Provided data:

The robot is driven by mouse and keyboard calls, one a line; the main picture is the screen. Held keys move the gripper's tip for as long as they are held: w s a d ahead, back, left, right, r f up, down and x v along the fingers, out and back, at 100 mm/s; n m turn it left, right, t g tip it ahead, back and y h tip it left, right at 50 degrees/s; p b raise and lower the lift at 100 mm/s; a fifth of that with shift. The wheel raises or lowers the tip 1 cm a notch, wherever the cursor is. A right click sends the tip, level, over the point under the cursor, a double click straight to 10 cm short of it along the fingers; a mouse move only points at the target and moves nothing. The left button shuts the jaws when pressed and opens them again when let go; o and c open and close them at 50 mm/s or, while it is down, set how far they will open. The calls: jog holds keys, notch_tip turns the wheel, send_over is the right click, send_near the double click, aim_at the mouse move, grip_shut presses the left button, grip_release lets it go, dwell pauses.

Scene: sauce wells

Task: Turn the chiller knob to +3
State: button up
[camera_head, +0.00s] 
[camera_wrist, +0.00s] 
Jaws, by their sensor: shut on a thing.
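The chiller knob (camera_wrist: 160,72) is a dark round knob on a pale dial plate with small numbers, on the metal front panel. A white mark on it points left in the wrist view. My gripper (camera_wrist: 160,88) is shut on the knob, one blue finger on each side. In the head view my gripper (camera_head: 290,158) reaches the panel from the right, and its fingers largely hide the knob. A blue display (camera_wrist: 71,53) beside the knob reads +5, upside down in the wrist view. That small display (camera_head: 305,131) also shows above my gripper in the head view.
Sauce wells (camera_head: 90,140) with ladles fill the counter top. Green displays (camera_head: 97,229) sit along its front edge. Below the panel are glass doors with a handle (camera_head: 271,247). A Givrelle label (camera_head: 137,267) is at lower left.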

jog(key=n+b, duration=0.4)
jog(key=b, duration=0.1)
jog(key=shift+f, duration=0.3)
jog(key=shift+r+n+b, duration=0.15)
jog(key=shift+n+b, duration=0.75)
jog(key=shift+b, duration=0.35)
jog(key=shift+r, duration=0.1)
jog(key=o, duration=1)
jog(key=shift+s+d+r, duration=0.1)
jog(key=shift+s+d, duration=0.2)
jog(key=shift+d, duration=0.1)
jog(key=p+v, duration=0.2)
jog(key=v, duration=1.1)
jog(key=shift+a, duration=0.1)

Written problem: Print the listing above in its entirety, with every line exact.

Answer for the task:
The robot is driven by mouse and keyboard calls, one a line; the main picture is the screen. Held keys move the gripper's tip for as long as they are held: w s a d ahead, back, left, right, r f up, down and x v along the fingers, out and back, at 100 mm/s; n m turn it left, right, t g tip it ahead, back and y h tip it left, right at 50 degrees/s; p b raise and lower the lift at 100 mm/s; a fifth of that with shift. The wheel raises or lowers the tip 1 cm a notch, wherever the cursor is. A right click sends the tip, level, over the point under the cursor, a double click straight to 10 cm short of it along the fingers; a mouse move only points at the target and moves nothing. The left button shuts the jaws when pressed and opens them again when let go; o and c open and close them at 50 mm/s or, while it is down, set how far they will open. The calls: jog holds keys, notch_tip turns the wheel, send_over is the right click, send_near the double click, aim_at the mouse move, grip_shut presses the left button, grip_release lets it go, dwell pauses.

Scene: sauce wells

Task: Turn the chiller knob to +3
State: button up
[camera_head, +0.00s] 
[camera_wrist, +0.00s] 
Jaws, by their sensor: shut on a thing.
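The chiller knob (camera_wrist: 160,72) is a dark round knob on a pale dial plate with small numbers, on the metal front panel. A white mark on it points left in the wrist view. My gripper (camera_wrist: 160,88) is shut on the knob, one blue finger on each side. In the head view my gripper (camera_head: 290,158) reaches the panel from the right, and its fingers largely hide the knob. A blue display (camera_wrist: 71,53) beside the knob reads +5, upside down in the wrist view. That small display (camera_head: 305,131) also shows above my gripper in the head view.
Sauce wells (camera_head: 90,140) with ladles fill the counter top. Green displays (camera_head: 97,229) sit along its front edge. Below the panel are glass doors with a handle (camera_head: 271,247). A Givrelle label (camera_head: 137,267) is at lower left.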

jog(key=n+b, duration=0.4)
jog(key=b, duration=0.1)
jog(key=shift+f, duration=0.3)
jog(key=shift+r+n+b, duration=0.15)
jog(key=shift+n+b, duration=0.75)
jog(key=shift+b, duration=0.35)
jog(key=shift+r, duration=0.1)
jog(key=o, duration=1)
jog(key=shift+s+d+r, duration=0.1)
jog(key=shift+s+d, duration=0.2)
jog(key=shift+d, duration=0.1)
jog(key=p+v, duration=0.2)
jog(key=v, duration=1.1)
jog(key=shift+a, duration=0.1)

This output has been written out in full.